→ **MATERIAL TO PROCESS**
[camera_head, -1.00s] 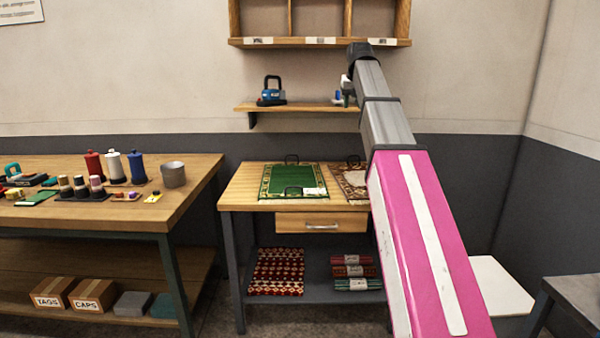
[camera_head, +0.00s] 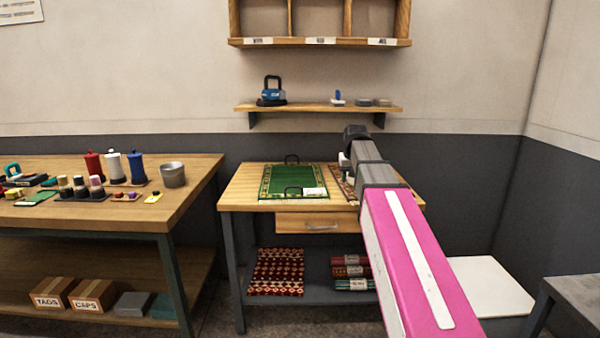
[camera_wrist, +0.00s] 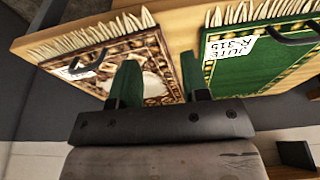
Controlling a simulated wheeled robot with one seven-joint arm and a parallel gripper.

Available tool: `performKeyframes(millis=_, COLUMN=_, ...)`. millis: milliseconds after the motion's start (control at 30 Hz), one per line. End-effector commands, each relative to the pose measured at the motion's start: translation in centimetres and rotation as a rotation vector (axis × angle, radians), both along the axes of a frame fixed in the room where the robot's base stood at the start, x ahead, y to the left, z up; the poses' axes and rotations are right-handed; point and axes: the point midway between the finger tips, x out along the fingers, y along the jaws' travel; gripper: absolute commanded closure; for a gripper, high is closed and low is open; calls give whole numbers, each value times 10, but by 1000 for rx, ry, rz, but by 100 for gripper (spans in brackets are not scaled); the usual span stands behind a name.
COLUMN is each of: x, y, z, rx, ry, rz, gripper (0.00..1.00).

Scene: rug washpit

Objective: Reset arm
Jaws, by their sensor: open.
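My gripper (camera_wrist: 160,85) is open and empty in the wrist view, its two fingers apart. Past them are a brown patterned rug sample (camera_wrist: 165,55) and a green rug sample (camera_wrist: 240,65) with a white tag reading JUTE. In the head view my arm reaches in from the lower right, and its end is above the right side of the small wooden table (camera_head: 238,190). The green sample (camera_head: 290,178) lies flat there with black handles. The arm hides most of the brown sample (camera_head: 338,185).
A wall shelf (camera_head: 310,107) holds a blue-and-black tool (camera_head: 271,92) and small items. A cubby rack (camera_head: 320,42) hangs above. The left workbench (camera_head: 110,218) carries spools, a metal cup (camera_head: 173,175) and tools. A white surface (camera_head: 490,285) is at the lower right.

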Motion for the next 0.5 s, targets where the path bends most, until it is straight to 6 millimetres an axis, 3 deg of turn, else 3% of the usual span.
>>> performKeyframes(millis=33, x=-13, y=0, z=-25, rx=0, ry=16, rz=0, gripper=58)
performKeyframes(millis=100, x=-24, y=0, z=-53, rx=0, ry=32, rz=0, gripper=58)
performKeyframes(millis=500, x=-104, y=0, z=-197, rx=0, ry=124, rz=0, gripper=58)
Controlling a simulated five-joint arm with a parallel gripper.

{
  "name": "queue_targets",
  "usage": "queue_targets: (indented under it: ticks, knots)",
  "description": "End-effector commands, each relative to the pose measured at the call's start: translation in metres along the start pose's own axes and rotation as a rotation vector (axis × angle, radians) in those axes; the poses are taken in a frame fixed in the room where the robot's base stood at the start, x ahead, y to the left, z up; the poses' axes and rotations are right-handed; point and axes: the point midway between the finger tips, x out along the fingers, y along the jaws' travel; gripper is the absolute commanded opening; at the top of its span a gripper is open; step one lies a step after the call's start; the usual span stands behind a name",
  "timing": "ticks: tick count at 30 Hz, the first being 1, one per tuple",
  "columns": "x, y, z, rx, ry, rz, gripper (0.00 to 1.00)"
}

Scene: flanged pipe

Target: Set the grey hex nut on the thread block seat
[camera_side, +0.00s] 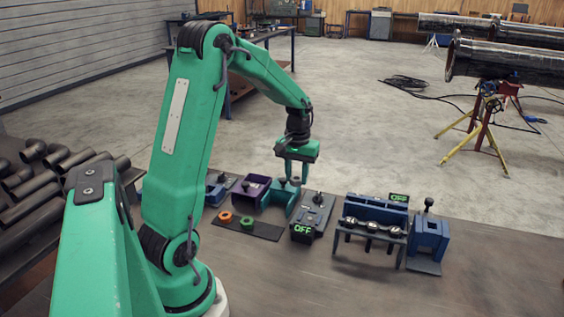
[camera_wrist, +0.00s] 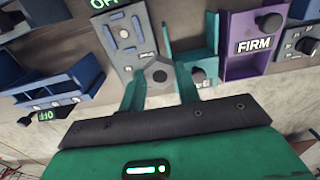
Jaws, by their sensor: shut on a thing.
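The grey hex nut (camera_wrist: 158,74) is between the two green fingers of my gripper (camera_wrist: 158,88) in the wrist view. The fingers are shut on it, and the dark hole in its middle shows. In the side view my gripper (camera_side: 294,174) points down above the teal bin (camera_side: 279,203), with the nut (camera_side: 295,181) small between its fingertips. A grey-blue panel (camera_wrist: 122,42) with slots and a round hole lies just beyond the nut in the wrist view. I cannot tell for sure which part is the thread block seat.
A purple bin (camera_side: 252,191) marked FIRM stands left of the teal bin. An orange ring (camera_side: 225,217) and a green ring (camera_side: 247,222) lie on a dark mat. A blue rack (camera_side: 372,222) and a blue block (camera_side: 429,236) stand at the right. The floor in front is clear.

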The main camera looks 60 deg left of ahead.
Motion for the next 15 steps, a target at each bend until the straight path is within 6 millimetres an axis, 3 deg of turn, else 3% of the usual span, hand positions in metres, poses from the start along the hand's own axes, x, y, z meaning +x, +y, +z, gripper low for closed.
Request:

→ **WHAT TO PRODUCE**
Which lines in the data above contain "Scene"? Show each one.

→ **FULL ANSWER**
Scene: rug washpit
Scene: flanged pipe

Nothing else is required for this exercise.